I was getting materials set up yesterday so I would not have to actively look for vocabulary lists in my target languages (textbooks, vocabulary list books, websites, etc), and it dawned on me that I do not know enough about the Lithuanian language – more specifically about the alphabet and how the writing is pronounced – that I should be learning words yet.  (Kind of the “doh” factor, you know?)

In any case, I’ve decided to put the Lithuanian list on hold for now, until I have time to work my way through the pronunciation section of my “Colloquial Lithuanian” book and the corresponding audio, and I have a firmer grasp on the sound of the language.  I will probably make audio files of the material I have from Transparant Language (101 World Languages), and listen to those, and Pimsleur, when I’m at work.  This will enable me to get more comfortable with the sounds of the language.

I also am thinking it would be wiser not to set myself up the same way with Japanese.  I am currently working with the hiragana and katakana syllabaries, and I think my Japanese time will be focused more on that.  I will continue with Pimsleur and Rosetta Stone, however, and I’m sure I’ll be picking up limited vocabulary from those.

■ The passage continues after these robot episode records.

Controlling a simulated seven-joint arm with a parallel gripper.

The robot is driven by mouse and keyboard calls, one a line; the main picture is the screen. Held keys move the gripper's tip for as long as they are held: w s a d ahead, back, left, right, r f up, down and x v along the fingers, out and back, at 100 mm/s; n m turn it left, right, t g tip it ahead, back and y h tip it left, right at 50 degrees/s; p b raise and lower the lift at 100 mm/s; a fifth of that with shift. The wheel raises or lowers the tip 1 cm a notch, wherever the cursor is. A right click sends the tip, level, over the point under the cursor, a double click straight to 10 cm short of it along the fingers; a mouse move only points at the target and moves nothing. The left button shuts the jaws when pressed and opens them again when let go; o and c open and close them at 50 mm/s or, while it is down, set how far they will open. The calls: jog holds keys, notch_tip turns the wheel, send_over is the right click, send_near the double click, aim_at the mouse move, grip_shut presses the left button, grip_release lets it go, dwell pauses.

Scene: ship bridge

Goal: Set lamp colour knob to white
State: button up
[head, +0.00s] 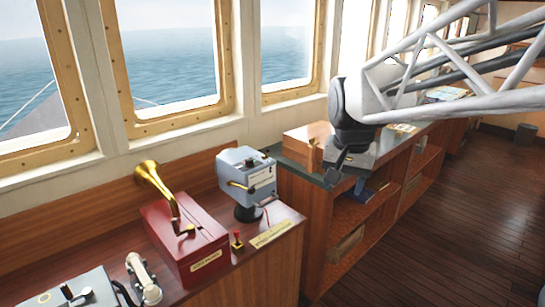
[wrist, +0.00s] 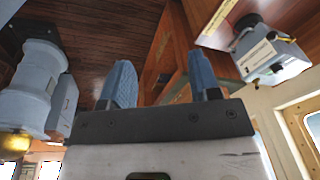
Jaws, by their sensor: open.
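The lamp (head: 236,172) is a blue-grey box on a round black base, with a white label and a yellow handle on its front. Small dark parts show on its top and front; I cannot tell which is the colour knob or how it is set. In the wrist view the lamp (wrist: 270,58) appears upside down at the upper right, beyond the fingers. My gripper (head: 336,172) is to the right of the lamp, apart from it, above the near end of the shelf counter. In the wrist view its two blue fingers (wrist: 163,85) are apart, with nothing held between them.
A red box with a brass horn (head: 196,243) stands left of the lamp. A small red-topped lever (head: 237,241) and a label plate (head: 271,234) are in front. A wooden box (head: 306,143) and a grey device (head: 352,152) are close to my gripper. Windows line the back.

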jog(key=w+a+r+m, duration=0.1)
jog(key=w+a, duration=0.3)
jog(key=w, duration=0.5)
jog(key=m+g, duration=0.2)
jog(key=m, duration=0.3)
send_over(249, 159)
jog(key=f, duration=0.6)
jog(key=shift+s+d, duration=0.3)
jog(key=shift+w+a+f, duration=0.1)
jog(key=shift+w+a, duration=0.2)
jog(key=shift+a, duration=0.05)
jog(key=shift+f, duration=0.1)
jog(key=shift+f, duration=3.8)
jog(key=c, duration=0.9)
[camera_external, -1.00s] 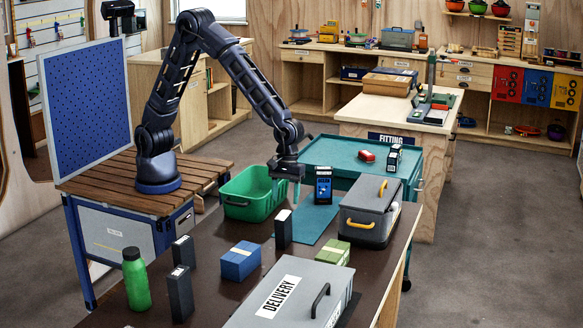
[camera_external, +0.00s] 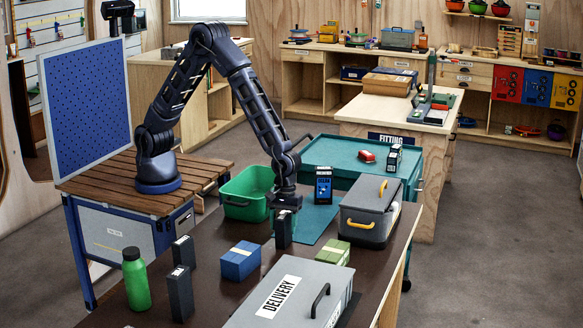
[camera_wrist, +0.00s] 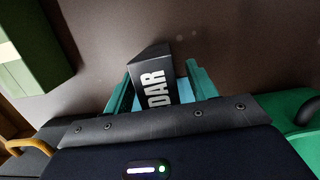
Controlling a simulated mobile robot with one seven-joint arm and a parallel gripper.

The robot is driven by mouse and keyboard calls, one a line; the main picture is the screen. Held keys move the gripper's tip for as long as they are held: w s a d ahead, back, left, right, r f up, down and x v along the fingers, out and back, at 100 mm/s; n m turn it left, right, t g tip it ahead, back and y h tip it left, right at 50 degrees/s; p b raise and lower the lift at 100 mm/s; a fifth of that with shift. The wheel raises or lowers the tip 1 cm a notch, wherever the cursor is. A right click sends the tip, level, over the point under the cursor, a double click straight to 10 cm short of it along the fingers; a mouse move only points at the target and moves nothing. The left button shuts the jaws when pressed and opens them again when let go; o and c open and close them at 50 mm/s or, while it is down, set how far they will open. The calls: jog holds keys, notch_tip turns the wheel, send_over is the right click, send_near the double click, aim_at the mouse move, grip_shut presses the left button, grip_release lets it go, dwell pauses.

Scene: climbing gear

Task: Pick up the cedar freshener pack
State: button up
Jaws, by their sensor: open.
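The cedar freshener pack (camera_external: 283,233) is a dark upright box on the brown table, just below my gripper (camera_external: 284,208) in the outside view. In the wrist view the black pack (camera_wrist: 154,76) shows large white letters "DAR". My gripper (camera_wrist: 160,80) is open there, with one teal finger on each side of the pack. I cannot tell whether either finger touches it.
The green bin (camera_external: 235,211) stands behind my gripper to the left, and the grey toolbox (camera_external: 366,222) to the right. A blue block (camera_external: 240,262), a green pack (camera_external: 336,254), the delivery box (camera_external: 283,301), two dark boxes and a green bottle (camera_external: 136,280) stand nearby.

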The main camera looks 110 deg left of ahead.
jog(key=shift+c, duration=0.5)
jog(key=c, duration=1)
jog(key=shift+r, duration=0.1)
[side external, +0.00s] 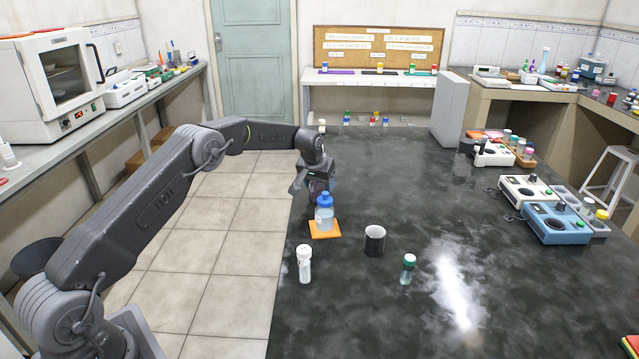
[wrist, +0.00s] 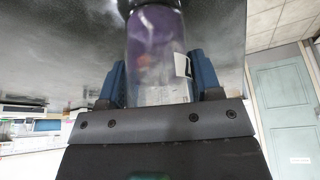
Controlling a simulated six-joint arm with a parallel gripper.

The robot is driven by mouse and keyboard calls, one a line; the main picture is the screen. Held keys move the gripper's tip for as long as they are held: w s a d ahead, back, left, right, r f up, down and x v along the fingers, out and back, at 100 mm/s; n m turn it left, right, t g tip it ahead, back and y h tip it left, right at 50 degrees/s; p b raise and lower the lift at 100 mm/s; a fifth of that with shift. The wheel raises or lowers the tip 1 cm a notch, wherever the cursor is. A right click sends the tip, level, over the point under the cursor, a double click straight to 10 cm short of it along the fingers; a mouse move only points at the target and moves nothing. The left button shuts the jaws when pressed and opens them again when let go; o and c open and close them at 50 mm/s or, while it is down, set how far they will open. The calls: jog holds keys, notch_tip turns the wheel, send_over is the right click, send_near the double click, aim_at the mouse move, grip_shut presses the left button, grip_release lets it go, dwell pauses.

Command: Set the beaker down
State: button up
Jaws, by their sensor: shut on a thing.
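The beaker, clear with purple contents and a dark mark on its side, fills the top middle of the wrist view (wrist: 156,45). My gripper's blue fingers (wrist: 156,80) stand on both sides of it and are shut on it. The beaker shows there only as a small dark purple shape, partly hidden by the bottle. I cannot tell whether its base touches the bench.
The blue-capped bottle (side external: 325,213) stands on an orange mat (side external: 334,233). Bench instruments (side external: 555,223) line the right. The middle bench (side external: 420,175) is clear.

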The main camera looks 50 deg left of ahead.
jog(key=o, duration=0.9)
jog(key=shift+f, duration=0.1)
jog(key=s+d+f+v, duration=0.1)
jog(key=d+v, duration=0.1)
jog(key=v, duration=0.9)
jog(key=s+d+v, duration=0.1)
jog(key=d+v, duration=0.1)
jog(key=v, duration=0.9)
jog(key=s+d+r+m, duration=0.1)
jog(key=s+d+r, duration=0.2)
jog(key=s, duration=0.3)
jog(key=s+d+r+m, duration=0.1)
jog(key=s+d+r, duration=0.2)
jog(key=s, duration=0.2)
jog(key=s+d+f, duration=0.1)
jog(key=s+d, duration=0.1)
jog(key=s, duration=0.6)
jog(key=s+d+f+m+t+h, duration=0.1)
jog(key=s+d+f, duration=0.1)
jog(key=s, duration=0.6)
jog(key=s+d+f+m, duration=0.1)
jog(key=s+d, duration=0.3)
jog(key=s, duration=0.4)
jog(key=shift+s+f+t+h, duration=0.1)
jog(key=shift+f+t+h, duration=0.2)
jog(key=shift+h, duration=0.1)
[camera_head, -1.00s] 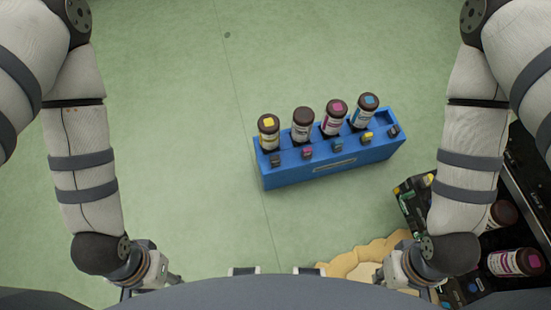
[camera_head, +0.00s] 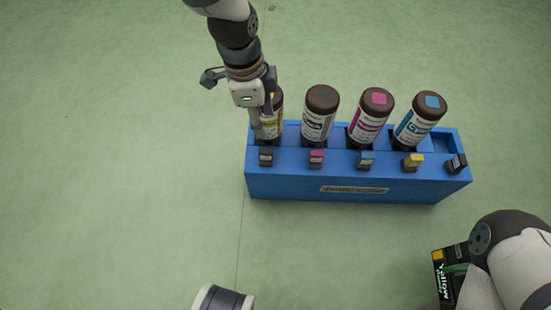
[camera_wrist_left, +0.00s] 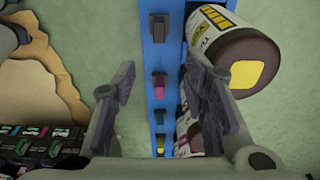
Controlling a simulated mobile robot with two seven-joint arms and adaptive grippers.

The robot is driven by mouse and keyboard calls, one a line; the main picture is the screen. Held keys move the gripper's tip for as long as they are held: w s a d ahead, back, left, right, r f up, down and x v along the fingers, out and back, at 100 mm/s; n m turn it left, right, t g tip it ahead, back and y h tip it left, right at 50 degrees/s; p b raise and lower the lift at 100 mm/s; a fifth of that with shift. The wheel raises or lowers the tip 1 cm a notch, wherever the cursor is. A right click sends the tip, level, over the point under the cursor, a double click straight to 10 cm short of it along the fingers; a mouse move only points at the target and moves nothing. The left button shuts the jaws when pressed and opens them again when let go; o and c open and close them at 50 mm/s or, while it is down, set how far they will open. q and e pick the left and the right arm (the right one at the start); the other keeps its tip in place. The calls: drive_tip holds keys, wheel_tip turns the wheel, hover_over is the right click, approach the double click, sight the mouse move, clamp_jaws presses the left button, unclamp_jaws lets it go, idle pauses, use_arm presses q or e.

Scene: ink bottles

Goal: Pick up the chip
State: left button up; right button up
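Several small chips stand in a row along the front of a blue rack (camera_head: 290,186): black (camera_head: 266,157), magenta (camera_head: 316,159), cyan (camera_head: 365,161), yellow (camera_head: 413,162) and another black (camera_head: 456,164). My left gripper (camera_head: 264,122) is over the rack's left end, beside the yellow-labelled bottle (camera_head: 277,101), and partly hides it. In the left wrist view its fingers (camera_wrist_left: 160,70) are spread wide with nothing between them held. The left black chip (camera_wrist_left: 159,28) and magenta chip (camera_wrist_left: 159,86) show upright in the gap. My right gripper is outside the view.
Bottles with brown caps stand tilted in the rack: grey (camera_head: 319,114), magenta (camera_head: 371,117) and cyan (camera_head: 419,118). A dark ink box (camera_head: 444,275) lies at lower right, beside my right arm. The green floor left of the rack is clear.

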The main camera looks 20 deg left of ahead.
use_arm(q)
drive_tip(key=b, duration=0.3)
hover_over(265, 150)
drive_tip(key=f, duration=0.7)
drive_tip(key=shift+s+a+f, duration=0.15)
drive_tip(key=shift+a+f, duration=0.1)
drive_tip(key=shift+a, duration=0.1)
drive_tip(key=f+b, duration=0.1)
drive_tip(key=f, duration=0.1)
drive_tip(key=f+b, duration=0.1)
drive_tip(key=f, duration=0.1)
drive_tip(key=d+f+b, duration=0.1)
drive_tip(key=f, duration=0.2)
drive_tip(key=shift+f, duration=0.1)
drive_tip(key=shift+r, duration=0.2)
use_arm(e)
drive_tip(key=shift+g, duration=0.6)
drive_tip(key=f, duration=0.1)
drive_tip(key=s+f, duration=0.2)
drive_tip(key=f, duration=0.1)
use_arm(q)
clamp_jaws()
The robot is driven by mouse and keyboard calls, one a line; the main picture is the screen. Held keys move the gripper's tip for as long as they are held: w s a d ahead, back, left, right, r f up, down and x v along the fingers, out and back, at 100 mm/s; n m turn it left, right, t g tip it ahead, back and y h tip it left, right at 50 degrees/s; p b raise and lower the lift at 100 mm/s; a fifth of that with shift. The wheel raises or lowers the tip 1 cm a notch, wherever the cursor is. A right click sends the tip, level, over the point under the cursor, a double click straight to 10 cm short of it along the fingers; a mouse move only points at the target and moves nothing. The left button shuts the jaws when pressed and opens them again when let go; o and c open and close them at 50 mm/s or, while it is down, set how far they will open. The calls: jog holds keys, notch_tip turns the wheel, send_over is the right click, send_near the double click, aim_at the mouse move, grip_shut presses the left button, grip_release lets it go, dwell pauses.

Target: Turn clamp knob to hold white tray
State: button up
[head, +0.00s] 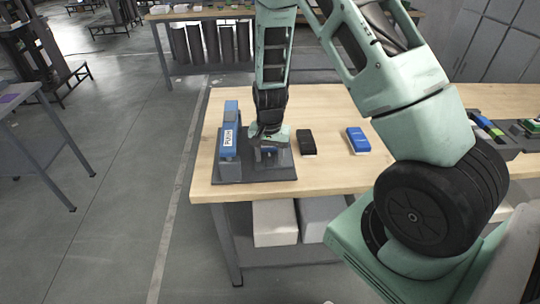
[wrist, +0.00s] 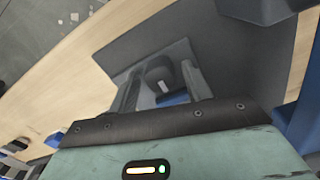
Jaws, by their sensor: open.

New Year’s Language Resolutions

December 30, 2006

I hadn’t realized it’s been so long since I’ve posted.    Life has been busy, the Christmas season is finally over, and the New Year is nearly upon us.

I recently decided that it was a mistake trying to learn Italian, before I had mastered Spanish.  I was having a lot of trouble remembering Italian vocabulary without constantly comparing to Spanish, and the Spanish would continually pop into my head before the Italian would.  It’s been about 10 years since I’ve studied my Spanish in any depth, and it has fallen into disuse.  I had thought it would be smarter to gear away from the Spanish because of how much I did not remember, but I realized awhile ago that this is not really the case.

So I have decided to go back to my Spanish, to review and improve that before I move onto any other languages.  That being said, I also do not want to get bored with it (and I know I will), so I have decided on Japanese as a secondary language.  I spent alot of time debating between Chinese and Japanese, but I think Japanese is more doable at this point.    Perhaps choosing to spread myself between two languages is a mistake, but I think it will help fill those points where you don’t feel like you’re advancing in the language you are focusing on.

I don’t like making specific goals, since I have no idea how much time I will have to devote to my language learning, nor how quickly I will progress with what time I do have.  So to make it simple:

1.  Spanish:  My goal will be to learn 15 new words per day.  That should give me a (new) vocabulary of about 5500 words at the end of the year.  I will continue to listen to radio, podcasts, watch movies, and work through grammar and reading books, but those are things that are much harder to quantify.  I’d like to be back to intermediate/advanced speaking proficiency by the end of 2007.

2.  Japanese:  My reading/writing goal will be to learn the 2 kana syllabaries, and begin learning the kanji, well enough to read through some basic Japanese texts.  Three words per day for vocabulary, and working through grammar as time permits.

3.  Other:  I’ve kind of become fascinated with Lithuanian, and have a few books (with audio) on it.  I also feel that I could learn a fair amount of another language or two (I’m thinking Russian and German, two languages completely different from the others I am focusing on) over time, if I commit myself to learning 3 words a day in each of them.

I think the important thing, dealing with the “other” languages, that if I decide to do that, I’m ONLY learning vocabulary.    The only reason I would do this would be so that when I decide to focus on these languages, I will already have amassed a decent amount of vocabulary and it will (hopefully) be quite a bit easier to get further faster.

It seems like alot of words, all in all, but if I decide it’s too much, I may decide to forgo the German and Russian.  With Spanish, that is my primary learning objective, to gain vocabulary. so I don’t think it’s really that big of a task.  We shall see.